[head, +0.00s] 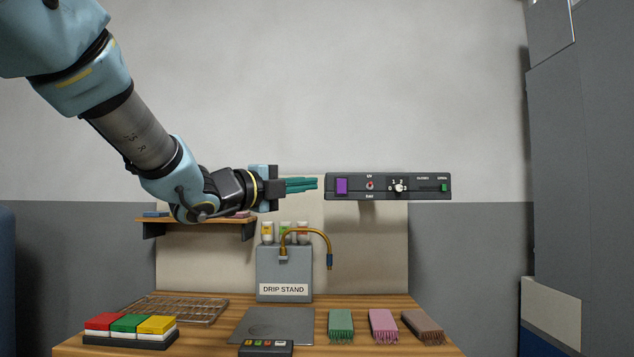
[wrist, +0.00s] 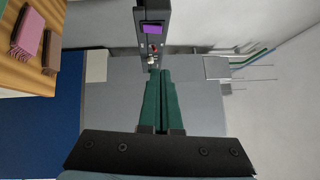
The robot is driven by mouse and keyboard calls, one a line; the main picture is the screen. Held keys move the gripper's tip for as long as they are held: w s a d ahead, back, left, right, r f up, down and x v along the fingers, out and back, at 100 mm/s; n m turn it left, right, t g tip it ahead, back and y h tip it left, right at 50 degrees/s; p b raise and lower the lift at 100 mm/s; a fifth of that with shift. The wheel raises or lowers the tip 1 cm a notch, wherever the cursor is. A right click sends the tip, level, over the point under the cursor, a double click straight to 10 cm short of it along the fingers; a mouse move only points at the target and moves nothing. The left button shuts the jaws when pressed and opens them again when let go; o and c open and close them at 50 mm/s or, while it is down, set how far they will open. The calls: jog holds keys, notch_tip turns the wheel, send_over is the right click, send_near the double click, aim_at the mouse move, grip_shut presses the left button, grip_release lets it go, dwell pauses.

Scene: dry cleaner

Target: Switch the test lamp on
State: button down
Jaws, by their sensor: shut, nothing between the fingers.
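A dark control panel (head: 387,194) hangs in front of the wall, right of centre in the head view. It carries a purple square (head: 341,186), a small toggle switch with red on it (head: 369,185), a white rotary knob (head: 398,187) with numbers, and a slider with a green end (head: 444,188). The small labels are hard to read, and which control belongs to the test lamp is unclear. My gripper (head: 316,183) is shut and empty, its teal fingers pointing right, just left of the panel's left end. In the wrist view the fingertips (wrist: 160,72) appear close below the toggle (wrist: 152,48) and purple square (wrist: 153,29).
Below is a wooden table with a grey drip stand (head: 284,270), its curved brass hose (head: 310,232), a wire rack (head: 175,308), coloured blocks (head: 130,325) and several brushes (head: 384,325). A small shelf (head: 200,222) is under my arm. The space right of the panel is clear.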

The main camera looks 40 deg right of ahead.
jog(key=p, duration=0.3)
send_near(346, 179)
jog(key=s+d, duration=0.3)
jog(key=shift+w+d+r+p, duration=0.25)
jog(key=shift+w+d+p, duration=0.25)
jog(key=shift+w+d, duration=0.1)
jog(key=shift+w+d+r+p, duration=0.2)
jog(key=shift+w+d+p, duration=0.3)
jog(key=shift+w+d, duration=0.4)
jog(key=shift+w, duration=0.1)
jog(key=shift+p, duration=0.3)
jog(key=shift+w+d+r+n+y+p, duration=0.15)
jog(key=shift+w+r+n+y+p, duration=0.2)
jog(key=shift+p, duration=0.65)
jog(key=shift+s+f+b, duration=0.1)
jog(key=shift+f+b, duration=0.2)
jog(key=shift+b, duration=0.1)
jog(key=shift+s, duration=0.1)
--
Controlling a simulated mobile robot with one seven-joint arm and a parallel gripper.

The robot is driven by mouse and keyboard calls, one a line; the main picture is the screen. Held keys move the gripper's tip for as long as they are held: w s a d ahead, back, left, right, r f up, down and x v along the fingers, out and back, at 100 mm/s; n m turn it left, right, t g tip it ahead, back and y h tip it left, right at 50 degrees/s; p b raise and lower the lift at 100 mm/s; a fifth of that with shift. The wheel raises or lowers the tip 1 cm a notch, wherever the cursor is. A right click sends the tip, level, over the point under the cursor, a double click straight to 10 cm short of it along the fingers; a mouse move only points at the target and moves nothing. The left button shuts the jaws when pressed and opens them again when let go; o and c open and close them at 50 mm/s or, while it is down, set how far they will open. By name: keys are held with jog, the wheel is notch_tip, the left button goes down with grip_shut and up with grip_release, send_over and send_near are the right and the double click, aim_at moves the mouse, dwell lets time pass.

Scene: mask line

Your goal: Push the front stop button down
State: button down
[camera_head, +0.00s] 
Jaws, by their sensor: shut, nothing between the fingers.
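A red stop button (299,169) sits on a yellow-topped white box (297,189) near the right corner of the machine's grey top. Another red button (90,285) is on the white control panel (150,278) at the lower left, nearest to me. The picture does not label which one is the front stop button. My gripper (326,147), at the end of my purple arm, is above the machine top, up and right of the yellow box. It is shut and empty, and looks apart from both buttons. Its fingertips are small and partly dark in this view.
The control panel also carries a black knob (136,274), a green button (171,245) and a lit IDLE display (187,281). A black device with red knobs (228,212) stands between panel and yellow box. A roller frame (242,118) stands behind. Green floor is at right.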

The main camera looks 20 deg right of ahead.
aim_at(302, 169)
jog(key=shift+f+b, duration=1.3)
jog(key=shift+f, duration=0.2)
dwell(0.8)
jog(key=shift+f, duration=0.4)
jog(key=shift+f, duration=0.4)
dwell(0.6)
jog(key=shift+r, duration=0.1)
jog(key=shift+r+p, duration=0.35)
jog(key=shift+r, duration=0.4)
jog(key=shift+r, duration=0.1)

**Do this**
In the entries above, find each line with the word "moves" and copy it.

**Result of this exercise**
The robot is driven by mouse and keyboard calls, one a line; the main picture is the screen. Held keys move the gripper's tip for as long as they are held: w s a d ahead, back, left, right, r f up, down and x v along the fingers, out and back, at 100 mm/s; n m turn it left, right, t g tip it ahead, back and y h tip it left, right at 50 degrees/s; p b raise and lower the lift at 100 mm/s; a fifth of that with shift. The wheel raises or lowers the tip 1 cm a notch, wherever the cursor is. A right click sends the tip, level, over the point under the cursor, a double click straight to 10 cm short of it along the fingers; a mouse move only points at the target and moves nothing. The left button shuts the jaws when pressed and opens them again when let go; o and c open and close them at 50 mm/s or, while it is down, set how far they will open. The calls: jog holds keys, notch_tip turns the wheel, send_over is the right click, send_near the double click, aim_at the mouse move, grip_shut presses the left button, grip_release lets it go, dwell pauses.
The robot is driven by mouse and keyboard calls, one a line; the main picture is the screen. Held keys move the gripper's tip for as long as they are held: w s a d ahead, back, left, right, r f up, down and x v along the fingers, out and back, at 100 mm/s; n m turn it left, right, t g tip it ahead, back and y h tip it left, right at 50 degrees/s; p b raise and lower the lift at 100 mm/s; a fifth of that with shift. The wheel raises or lowers the tip 1 cm a notch, wherever the cursor is. A right click sends the tip, level, over the point under the cursor, a double click straight to 10 cm short of it along the fingers; a mouse move only points at the target and moves nothing. The left button shuts the jaws when pressed and opens them again when let go; o and c open and close them at 50 mm/s or, while it is down, set how far they will open. By name: keys are held with jog, the wheel is notch_tip, the left button goes down with grip_shut and up with grip_release, send_over and send_near are the right and the double click, aim_at moves the mouse, dwell lets time pass.

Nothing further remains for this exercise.